------ Provided data

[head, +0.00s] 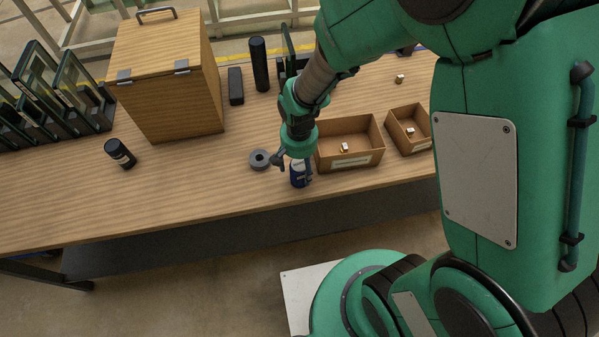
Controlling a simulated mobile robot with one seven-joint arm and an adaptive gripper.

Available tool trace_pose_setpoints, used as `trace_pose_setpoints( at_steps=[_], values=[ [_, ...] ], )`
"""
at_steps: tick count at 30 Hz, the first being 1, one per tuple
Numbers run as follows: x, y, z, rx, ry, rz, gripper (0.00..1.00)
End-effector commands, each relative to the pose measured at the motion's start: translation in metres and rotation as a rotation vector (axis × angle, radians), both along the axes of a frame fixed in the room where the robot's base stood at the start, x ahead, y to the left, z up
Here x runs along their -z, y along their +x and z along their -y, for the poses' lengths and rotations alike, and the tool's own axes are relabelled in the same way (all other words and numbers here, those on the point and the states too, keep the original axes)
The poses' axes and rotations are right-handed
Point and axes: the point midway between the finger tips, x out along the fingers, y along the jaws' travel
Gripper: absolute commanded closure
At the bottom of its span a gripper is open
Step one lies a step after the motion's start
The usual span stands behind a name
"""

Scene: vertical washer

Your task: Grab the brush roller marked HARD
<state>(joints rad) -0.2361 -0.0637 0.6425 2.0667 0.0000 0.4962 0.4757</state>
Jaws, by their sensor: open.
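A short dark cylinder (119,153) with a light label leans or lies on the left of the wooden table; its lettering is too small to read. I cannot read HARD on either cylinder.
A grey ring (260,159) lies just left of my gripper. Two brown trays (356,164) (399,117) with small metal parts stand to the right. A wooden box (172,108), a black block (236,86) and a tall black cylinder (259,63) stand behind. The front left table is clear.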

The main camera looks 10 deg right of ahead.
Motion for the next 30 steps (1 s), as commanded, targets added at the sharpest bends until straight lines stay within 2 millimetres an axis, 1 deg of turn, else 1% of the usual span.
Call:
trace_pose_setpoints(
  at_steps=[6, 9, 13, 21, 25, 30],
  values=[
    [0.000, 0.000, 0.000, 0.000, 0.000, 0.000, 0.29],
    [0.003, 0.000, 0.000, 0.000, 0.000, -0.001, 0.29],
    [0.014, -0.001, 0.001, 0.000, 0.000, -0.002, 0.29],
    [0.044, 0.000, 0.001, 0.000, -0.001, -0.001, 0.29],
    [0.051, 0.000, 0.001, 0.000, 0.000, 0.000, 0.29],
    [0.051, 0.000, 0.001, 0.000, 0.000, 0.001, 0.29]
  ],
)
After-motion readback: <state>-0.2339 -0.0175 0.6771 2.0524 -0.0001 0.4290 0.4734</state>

------------

> [Requirements] Every line from the start of the listing above through the line with "Motion for the" should be repeated exactly; skip the pictures and add nothing else.

> [Answer to the exercise]
[head, +0.00s] 
Controlling a simulated mobile robot with one seven-joint arm and an adaptive gripper.

Available tool trace_pose_setpoints, used as `trace_pose_setpoints( at_steps=[_], values=[ [_, ...] ], )`
"""
at_steps: tick count at 30 Hz, the first being 1, one per tuple
Numbers run as follows: x, y, z, rx, ry, rz, gripper (0.00..1.00)
End-effector commands, each relative to the pose measured at the motion's start: translation in metres and rotation as a rotation vector (axis × angle, radians), both along the axes of a frame fixed in the room where the robot's base stood at the start, x ahead, y to the left, z up
Here x runs along their -z, y along their +x and z along their -y, for the poses' lengths and rotations alike, and the tool's own axes are relabelled in the same way (all other words and numbers here, those on the point and the states too, keep the original axes)
The poses' axes and rotations are right-handed
Point and axes: the point midway between the finger tips, x out along the fingers, y along the jaws' travel
Gripper: absolute commanded closure
At the bottom of its span a gripper is open
Step one lies a step after the motion's start
The usual span stands behind a name
"""

Scene: vertical washer

Your task: Grab the brush roller marked HARD
<state>(joints rad) -0.2361 -0.0637 0.6425 2.0667 0.0000 0.4962 0.4757</state>
Jaws, by their sensor: open.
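A short dark cylinder (119,153) with a light label leans or lies on the left of the wooden table; its lettering is too small to read. I cannot read HARD on either cylinder.
A grey ring (260,159) lies just left of my gripper. Two brown trays (356,164) (399,117) with small metal parts stand to the right. A wooden box (172,108), a black block (236,86) and a tall black cylinder (259,63) stand behind. The front left table is clear.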

The main camera looks 10 deg right of ahead.
Motion for the next 30 steps (1 s), as commanded, targets added at the sharpest bends until straight lines stay within 2 millimetres an axis, 1 deg of turn, else 1% of the usual span.

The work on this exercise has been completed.